COLLECTED DATA:
***

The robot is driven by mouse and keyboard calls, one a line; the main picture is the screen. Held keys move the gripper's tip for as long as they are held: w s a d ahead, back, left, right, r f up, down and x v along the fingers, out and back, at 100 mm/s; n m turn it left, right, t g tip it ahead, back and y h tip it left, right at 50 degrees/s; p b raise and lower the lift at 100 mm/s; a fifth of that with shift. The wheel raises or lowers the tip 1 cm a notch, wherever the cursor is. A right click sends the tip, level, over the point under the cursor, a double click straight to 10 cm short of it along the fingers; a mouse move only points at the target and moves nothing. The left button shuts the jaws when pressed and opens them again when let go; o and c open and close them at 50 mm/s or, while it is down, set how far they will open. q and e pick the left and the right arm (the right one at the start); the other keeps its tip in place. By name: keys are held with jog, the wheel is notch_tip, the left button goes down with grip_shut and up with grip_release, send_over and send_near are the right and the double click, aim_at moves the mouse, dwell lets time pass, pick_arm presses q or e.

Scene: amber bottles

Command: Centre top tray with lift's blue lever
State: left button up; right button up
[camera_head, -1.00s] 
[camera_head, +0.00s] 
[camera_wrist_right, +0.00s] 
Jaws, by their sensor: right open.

***

WORK TO BE COMPLETED:
Produce an exact copy of the lines from the one containing "Command: Centre top" through the last line, and of nothing else.

EXERCISE RESULT:
Command: Centre top tray with lift's blue lever
State: left button up; right button up
[camera_head, -1.00s] 
[camera_head, +0.00s] 
[camera_wrist_right, +0.00s] 
Jaws, by their sensor: right open.

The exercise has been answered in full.